Begin
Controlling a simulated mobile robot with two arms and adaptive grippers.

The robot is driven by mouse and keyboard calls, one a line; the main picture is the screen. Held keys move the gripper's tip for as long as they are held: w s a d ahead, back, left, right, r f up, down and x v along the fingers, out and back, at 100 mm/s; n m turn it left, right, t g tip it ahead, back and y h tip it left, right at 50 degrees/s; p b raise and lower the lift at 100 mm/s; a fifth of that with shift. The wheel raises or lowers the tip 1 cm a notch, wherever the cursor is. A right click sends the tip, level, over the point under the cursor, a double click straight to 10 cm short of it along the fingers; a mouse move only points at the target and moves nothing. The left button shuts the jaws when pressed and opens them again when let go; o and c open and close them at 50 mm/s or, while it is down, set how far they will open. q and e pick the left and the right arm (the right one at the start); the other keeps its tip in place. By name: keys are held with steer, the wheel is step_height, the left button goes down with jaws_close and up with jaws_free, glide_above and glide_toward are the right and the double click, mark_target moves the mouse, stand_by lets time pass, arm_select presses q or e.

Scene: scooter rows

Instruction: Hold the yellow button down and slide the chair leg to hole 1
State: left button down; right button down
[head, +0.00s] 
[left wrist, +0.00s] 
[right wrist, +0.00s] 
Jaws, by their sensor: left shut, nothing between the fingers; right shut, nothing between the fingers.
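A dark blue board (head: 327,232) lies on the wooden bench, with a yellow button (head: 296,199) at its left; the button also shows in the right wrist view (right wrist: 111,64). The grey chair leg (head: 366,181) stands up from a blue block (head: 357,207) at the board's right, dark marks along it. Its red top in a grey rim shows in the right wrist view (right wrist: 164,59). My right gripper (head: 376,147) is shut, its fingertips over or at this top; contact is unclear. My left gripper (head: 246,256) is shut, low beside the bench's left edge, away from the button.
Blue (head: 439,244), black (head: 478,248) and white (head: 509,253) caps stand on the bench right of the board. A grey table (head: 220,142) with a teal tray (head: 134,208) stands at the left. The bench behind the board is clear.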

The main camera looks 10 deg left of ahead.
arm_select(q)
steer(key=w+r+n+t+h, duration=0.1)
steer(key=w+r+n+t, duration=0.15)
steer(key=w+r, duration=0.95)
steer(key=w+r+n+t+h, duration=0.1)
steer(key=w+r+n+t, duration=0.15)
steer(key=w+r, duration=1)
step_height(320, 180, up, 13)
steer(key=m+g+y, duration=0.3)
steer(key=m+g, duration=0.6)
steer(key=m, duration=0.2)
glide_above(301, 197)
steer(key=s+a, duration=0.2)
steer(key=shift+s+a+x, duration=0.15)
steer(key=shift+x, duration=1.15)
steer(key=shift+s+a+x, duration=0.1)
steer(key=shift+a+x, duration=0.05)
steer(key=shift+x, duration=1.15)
End
Problem to work on - Quote each line of the listing above exactly.

Answer for the task -
Controlling a simulated mobile robot with two arms and adaptive grippers.

The robot is driven by mouse and keyboard calls, one a line; the main picture is the screen. Held keys move the gripper's tip for as long as they are held: w s a d ahead, back, left, right, r f up, down and x v along the fingers, out and back, at 100 mm/s; n m turn it left, right, t g tip it ahead, back and y h tip it left, right at 50 degrees/s; p b raise and lower the lift at 100 mm/s; a fifth of that with shift. The wheel raises or lowers the tip 1 cm a notch, wherever the cursor is. A right click sends the tip, level, over the point under the cursor, a double click straight to 10 cm short of it along the fingers; a mouse move only points at the target and moves nothing. The left button shuts the jaws when pressed and opens them again when let go; o and c open and close them at 50 mm/s or, while it is down, set how far they will open. q and e pick the left and the right arm (the right one at the start); the other keeps its tip in place. By name: keys are held with steer, the wheel is step_height, the left button goes down with jaws_close and up with jaws_free, glide_above and glide_toward are the right and the double click, mark_target moves the mouse, stand_by lets time pass, arm_select presses q or e.

Scene: scooter rows

Instruction: Hold the yellow button down and slide the chair leg to hole 1
State: left button down; right button down
[head, +0.00s] 
[left wrist, +0.00s] 
[right wrist, +0.00s] 
Jaws, by their sensor: left shut, nothing between the fingers; right shut, nothing between the fingers.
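A dark blue board (head: 327,232) lies on the wooden bench, with a yellow button (head: 296,199) at its left; the button also shows in the right wrist view (right wrist: 111,64). The grey chair leg (head: 366,181) stands up from a blue block (head: 357,207) at the board's right, dark marks along it. Its red top in a grey rim shows in the right wrist view (right wrist: 164,59). My right gripper (head: 376,147) is shut, its fingertips over or at this top; contact is unclear. My left gripper (head: 246,256) is shut, low beside the bench's left edge, away from the button.
Blue (head: 439,244), black (head: 478,248) and white (head: 509,253) caps stand on the bench right of the board. A grey table (head: 220,142) with a teal tray (head: 134,208) stands at the left. The bench behind the board is clear.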

The main camera looks 10 deg left of ahead.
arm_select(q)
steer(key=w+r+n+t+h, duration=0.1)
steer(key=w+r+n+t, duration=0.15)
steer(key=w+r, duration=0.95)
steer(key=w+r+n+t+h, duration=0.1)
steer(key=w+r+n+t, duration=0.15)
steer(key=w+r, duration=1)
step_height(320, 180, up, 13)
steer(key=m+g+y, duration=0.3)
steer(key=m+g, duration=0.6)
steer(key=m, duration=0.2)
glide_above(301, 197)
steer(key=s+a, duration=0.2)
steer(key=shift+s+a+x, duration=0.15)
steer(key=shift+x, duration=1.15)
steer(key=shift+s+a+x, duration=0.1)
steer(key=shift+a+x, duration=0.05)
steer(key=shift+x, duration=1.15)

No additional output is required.